### [INFORMATION SUPPLIED]
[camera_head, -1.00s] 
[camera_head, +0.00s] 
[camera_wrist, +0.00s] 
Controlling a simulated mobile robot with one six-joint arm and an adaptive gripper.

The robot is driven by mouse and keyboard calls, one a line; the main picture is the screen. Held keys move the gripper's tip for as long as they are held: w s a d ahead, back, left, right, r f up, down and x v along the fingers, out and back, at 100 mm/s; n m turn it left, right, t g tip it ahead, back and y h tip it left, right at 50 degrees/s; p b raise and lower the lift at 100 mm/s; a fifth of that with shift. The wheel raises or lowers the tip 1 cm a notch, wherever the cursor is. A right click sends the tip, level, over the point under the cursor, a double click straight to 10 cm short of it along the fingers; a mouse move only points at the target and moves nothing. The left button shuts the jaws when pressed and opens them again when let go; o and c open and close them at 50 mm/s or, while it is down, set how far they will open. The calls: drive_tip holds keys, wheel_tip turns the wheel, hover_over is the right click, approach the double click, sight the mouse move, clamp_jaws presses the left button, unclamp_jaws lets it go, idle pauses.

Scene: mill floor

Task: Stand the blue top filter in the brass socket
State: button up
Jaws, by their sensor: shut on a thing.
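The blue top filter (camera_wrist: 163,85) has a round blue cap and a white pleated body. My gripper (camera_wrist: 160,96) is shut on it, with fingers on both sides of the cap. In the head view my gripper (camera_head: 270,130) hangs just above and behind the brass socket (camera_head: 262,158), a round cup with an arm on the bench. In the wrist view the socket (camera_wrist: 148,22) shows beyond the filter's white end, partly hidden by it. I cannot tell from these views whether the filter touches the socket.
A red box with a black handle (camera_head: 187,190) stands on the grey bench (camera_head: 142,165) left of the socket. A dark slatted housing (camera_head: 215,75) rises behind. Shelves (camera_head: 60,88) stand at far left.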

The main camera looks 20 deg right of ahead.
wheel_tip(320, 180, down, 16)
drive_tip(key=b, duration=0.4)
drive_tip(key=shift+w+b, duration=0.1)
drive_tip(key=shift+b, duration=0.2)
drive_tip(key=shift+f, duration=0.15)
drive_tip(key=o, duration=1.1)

### [DIRECTIONS]
Please return the data above exactly as given.

### [WRITTEN SOLUTION]
[camera_head, -1.00s] 
[camera_head, +0.00s] 
[camera_wrist, +0.00s] 
Controlling a simulated mobile robot with one six-joint arm and an adaptive gripper.

The robot is driven by mouse and keyboard calls, one a line; the main picture is the screen. Held keys move the gripper's tip for as long as they are held: w s a d ahead, back, left, right, r f up, down and x v along the fingers, out and back, at 100 mm/s; n m turn it left, right, t g tip it ahead, back and y h tip it left, right at 50 degrees/s; p b raise and lower the lift at 100 mm/s; a fifth of that with shift. The wheel raises or lowers the tip 1 cm a notch, wherever the cursor is. A right click sends the tip, level, over the point under the cursor, a double click straight to 10 cm short of it along the fingers; a mouse move only points at the target and moves nothing. The left button shuts the jaws when pressed and opens them again when let go; o and c open and close them at 50 mm/s or, while it is down, set how far they will open. The calls: drive_tip holds keys, wheel_tip turns the wheel, hover_over is the right click, approach the double click, sight the mouse move, clamp_jaws presses the left button, unclamp_jaws lets it go, idle pauses.

Scene: mill floor

Task: Stand the blue top filter in the brass socket
State: button up
Jaws, by their sensor: shut on a thing.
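The blue top filter (camera_wrist: 163,85) has a round blue cap and a white pleated body. My gripper (camera_wrist: 160,96) is shut on it, with fingers on both sides of the cap. In the head view my gripper (camera_head: 270,130) hangs just above and behind the brass socket (camera_head: 262,158), a round cup with an arm on the bench. In the wrist view the socket (camera_wrist: 148,22) shows beyond the filter's white end, partly hidden by it. I cannot tell from these views whether the filter touches the socket.
A red box with a black handle (camera_head: 187,190) stands on the grey bench (camera_head: 142,165) left of the socket. A dark slatted housing (camera_head: 215,75) rises behind. Shelves (camera_head: 60,88) stand at far left.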

The main camera looks 20 deg right of ahead.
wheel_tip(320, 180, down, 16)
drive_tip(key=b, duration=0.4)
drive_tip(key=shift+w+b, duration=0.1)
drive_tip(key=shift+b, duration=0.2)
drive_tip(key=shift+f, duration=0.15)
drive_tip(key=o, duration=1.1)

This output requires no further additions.